▶ Exercise objective: Locate the word "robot" in the data below, then copy every line that holds it.

▶ Raw data:
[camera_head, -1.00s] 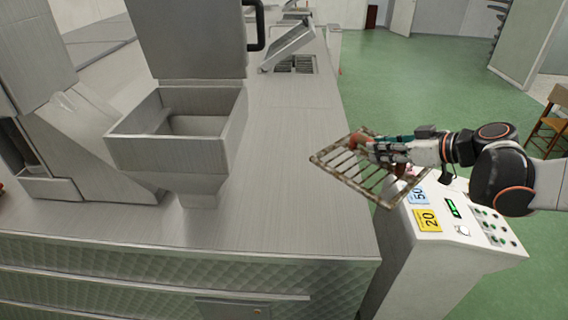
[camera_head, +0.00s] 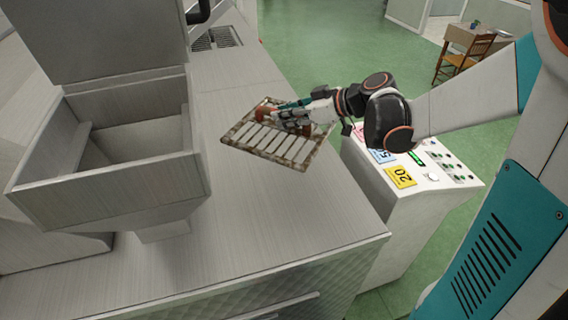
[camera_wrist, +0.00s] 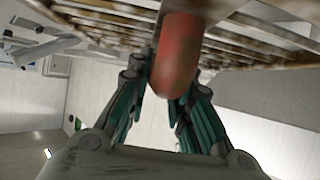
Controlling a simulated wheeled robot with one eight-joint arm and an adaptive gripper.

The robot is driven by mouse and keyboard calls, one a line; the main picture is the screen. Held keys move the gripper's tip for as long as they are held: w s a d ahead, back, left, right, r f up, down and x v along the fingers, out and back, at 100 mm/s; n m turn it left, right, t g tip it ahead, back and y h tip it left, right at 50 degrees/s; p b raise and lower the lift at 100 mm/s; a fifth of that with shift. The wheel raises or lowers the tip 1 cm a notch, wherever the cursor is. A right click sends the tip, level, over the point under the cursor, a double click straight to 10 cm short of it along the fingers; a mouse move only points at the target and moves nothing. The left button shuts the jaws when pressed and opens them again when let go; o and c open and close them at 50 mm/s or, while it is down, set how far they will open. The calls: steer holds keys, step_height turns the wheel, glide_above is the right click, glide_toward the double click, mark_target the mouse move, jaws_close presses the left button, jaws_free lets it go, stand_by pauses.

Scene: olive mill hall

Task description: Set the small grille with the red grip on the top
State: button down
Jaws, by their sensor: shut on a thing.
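The small grille (camera_head: 282,143) is a worn, brownish metal frame with parallel bars and a red grip (camera_head: 270,112). My gripper (camera_head: 284,117) is shut on the red grip and holds the grille over the right part of the steel counter top, right of the open hopper. In the wrist view the red grip (camera_wrist: 176,58) sits between my two teal-and-grey fingers, with the rusty bars (camera_wrist: 240,38) around it. I cannot tell whether the grille touches the counter or hangs just above it.
The open steel hopper (camera_head: 183,165) with raised lid stands on the left. The counter top (camera_head: 250,205) is bare in front of the grille. A white control box (camera_head: 375,182) with number cards stands right of the counter. A slotted drain (camera_head: 215,38) lies at the back.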

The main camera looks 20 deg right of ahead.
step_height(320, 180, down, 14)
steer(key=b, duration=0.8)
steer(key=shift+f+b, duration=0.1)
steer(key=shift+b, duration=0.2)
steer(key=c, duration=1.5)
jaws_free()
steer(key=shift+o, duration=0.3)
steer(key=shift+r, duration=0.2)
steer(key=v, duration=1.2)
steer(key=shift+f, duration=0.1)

▶ Finished answer:
Controlling a simulated wheeled robot with one eight-joint arm and an adaptive gripper.
The robot is driven by mouse and keyboard calls, one a line; the main picture is the screen. Held keys move the gripper's tip for as long as they are held: w s a d ahead, back, left, right, r f up, down and x v along the fingers, out and back, at 100 mm/s; n m turn it left, right, t g tip it ahead, back and y h tip it left, right at 50 degrees/s; p b raise and lower the lift at 100 mm/s; a fifth of that with shift. The wheel raises or lowers the tip 1 cm a notch, wherever the cursor is. A right click sends the tip, level, over the point under the cursor, a double click straight to 10 cm short of it along the fingers; a mouse move only points at the target and moves nothing. The left button shuts the jaws when pressed and opens them again when let go; o and c open and close them at 50 mm/s or, while it is down, set how far they will open. The calls: steer holds keys, step_height turns the wheel, glide_above is the right click, glide_toward the double click, mark_target the mouse move, jaws_close presses the left button, jaws_free lets it go, stand_by pauses.

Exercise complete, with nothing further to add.